Quel dommage ! Car ce qui se voulait certainement être une biographie intellectuelle et un témoignage de son temps a fini par être une sorte de BD avec un tiraillement permanent entre le « je » et le « moi », un livre de recettes avec au menu, comme entrée, l’éloge de la vertu personnelle ; comme plat principal, la vertueuse corvée et comme dessert des mises en abyme un peu téléphonées.
En fait, ce n’est pas vraiment une surprise car, on le sait, Christian Estrosi, s’il est homme assurément brillant ,est parfois victime de sa virtuosité !

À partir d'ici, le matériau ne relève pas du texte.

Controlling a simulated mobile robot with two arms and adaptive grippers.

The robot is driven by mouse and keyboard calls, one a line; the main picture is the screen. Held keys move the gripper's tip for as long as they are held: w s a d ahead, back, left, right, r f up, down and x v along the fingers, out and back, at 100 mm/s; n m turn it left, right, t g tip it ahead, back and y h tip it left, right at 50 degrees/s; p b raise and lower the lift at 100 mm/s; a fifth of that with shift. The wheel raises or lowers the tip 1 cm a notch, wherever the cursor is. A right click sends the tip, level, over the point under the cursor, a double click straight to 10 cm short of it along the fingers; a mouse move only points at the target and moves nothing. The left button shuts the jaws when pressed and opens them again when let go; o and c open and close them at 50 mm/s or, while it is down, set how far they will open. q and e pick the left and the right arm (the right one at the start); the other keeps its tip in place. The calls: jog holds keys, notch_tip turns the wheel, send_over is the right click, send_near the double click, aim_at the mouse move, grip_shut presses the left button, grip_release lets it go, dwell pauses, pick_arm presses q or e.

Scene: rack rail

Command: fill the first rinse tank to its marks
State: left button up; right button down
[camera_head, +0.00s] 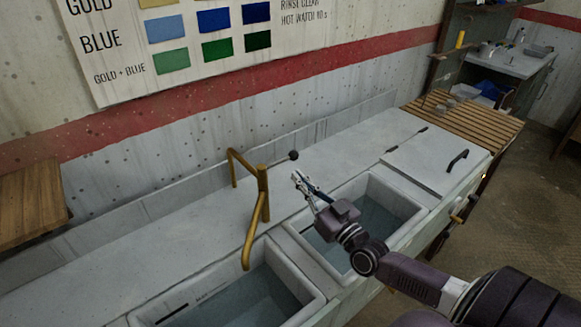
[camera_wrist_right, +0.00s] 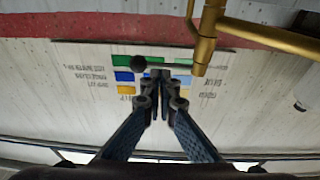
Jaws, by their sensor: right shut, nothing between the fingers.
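A brass tap (camera_head: 263,195) stands on the grey counter behind two sunken tanks. Its spout bends down over the back edge of the left tank (camera_head: 306,287). A lever with a black ball knob (camera_head: 294,155) extends right from the tap; the knob also shows in the wrist view (camera_wrist_right: 138,62). The left tank holds water and has dark marks on its inner back wall, too small to read. The right tank (camera_head: 407,193) also holds water. My right gripper (camera_head: 297,177) is shut and empty, above the right tank's back left edge, close to the lever. My left gripper is not in view.
A lidded section (camera_head: 430,160) with a black handle lies right of the tanks, then a slatted wooden rack (camera_head: 465,120). A colour chart (camera_head: 200,45) hangs on the wall. A wooden board (camera_head: 30,205) is at the left. The counter's left part is clear.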

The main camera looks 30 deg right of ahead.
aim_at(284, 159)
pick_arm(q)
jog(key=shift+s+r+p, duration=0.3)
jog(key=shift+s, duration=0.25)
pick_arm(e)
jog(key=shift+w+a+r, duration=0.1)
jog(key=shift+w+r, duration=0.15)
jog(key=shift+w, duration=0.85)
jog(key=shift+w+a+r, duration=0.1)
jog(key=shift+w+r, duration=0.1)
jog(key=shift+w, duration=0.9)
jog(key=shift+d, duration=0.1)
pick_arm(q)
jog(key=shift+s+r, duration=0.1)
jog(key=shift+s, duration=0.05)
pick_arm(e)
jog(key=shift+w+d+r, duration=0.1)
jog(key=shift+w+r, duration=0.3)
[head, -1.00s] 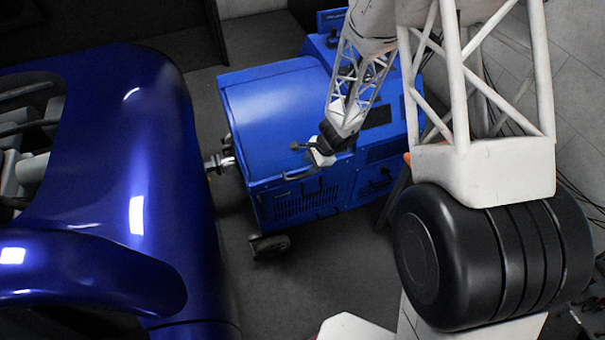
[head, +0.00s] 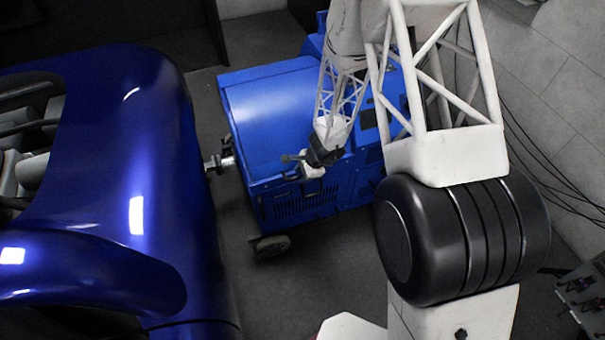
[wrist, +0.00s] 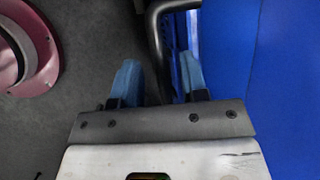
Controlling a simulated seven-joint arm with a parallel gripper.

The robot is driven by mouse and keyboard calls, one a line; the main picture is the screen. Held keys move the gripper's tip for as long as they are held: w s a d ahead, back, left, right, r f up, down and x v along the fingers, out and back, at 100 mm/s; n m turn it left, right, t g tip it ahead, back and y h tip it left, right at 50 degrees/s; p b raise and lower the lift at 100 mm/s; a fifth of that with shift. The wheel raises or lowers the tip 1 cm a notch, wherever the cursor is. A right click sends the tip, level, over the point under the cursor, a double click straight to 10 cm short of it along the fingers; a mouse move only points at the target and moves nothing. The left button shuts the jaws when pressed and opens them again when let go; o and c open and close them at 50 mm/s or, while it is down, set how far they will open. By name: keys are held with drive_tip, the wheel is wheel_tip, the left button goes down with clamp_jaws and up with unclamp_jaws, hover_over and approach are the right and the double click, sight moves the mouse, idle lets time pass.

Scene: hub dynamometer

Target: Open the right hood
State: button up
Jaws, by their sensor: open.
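The blue hub dynamometer unit (head: 305,205) stands right of the car, and its curved blue hood (head: 265,110) looks down and shut. A dark bent handle (wrist: 155,35) sticks out from the blue side in the wrist view. My gripper (head: 290,160) is at the front upper edge of the unit, by the hood's lower corner. In the wrist view my gripper (wrist: 160,80) is open, with one blue fingertip on each side of the handle bar. I cannot tell whether the fingers touch it. In the head view my gripper partly hides the handle.
A glossy dark blue car (head: 150,180) fills the left side, close to the unit. A metal hub shaft (head: 220,162) spans the gap between them. A caster wheel (head: 271,246) stands under the unit. Dark floor in front is clear. Cables (head: 550,150) hang along the right wall.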

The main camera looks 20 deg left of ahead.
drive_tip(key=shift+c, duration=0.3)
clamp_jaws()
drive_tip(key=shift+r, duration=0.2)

Et pourtant… et pourtant, Christian Estrosi aurait eu beaucoup à dire
Tout d’abord, il aurait pu dire aux jeunes d’aujourd’hui, souvent fragiles et désemparés, qui cherchent dans le brouillard des difficultés de la vie le chemin pour avancer, qui doutent de la possibilité d’une ascension sociale, ce que la volonté et l’engagement peuvent faire pour la réussite personnelle.
Et leur expliquer comment, lui, un jeune de modeste condition sociale, sans une formation scolaire élevée mais « à force de travail, à force de volonté, à force de discipline et de rigueur » peut devenir, champion sportif de niveau international, homme politique de premier plan, conseiller puis maire de sa ville, président du Conseil général de son département, conseiller de sa région, député de sa circonscription, ministre de son pays et futur « patron » de Nice Métropole, première métropole de France.
Tout ceci avec comme seule arme, l’envie de faire, une forte capacité d’apprendre vite et bien à l’école de la vie, afficher une réactivité et une pugnacité pour affronter les difficultés et les épreuves.
Qui peut dire mieux ? Quel formidable parcours ! Quel bel exemple à suivre et quel modèle positif à transmettre !
Il aurait pu diffuser, comme exemple, « le bien de soi », comme nous l’a appris Aristote dans son ouvrage « Ethique à Nicomaque » en lieu et place d’un discours confus en 10 chapitres, utile pour alimenter les discussions entre partisans et détracteurs au Café du coin… s’il y en reste encore !
En fait, nous sommes d’accord, il faut faire simple. Hélas, la simplicité de ce livre par rapport à la complexité des arguments traités est un peu juste !
Mais puisque ce livre a été écrit et publié, nous voici dans la « liberté de l’analyse » (comme disait Socrate) pour commenter quelques points forts :
Le fil conducteur de l’opus est le gaullisme social, celui des feu Jacques Chaban-Delmas et Philippe Seguin, des gaullistes défendant la démocratie sociale, sans toutefois remettre en cause le capitalisme (réformisme social-démocrate) dont Christian Estrosi se revendique d’en être le digne successeur.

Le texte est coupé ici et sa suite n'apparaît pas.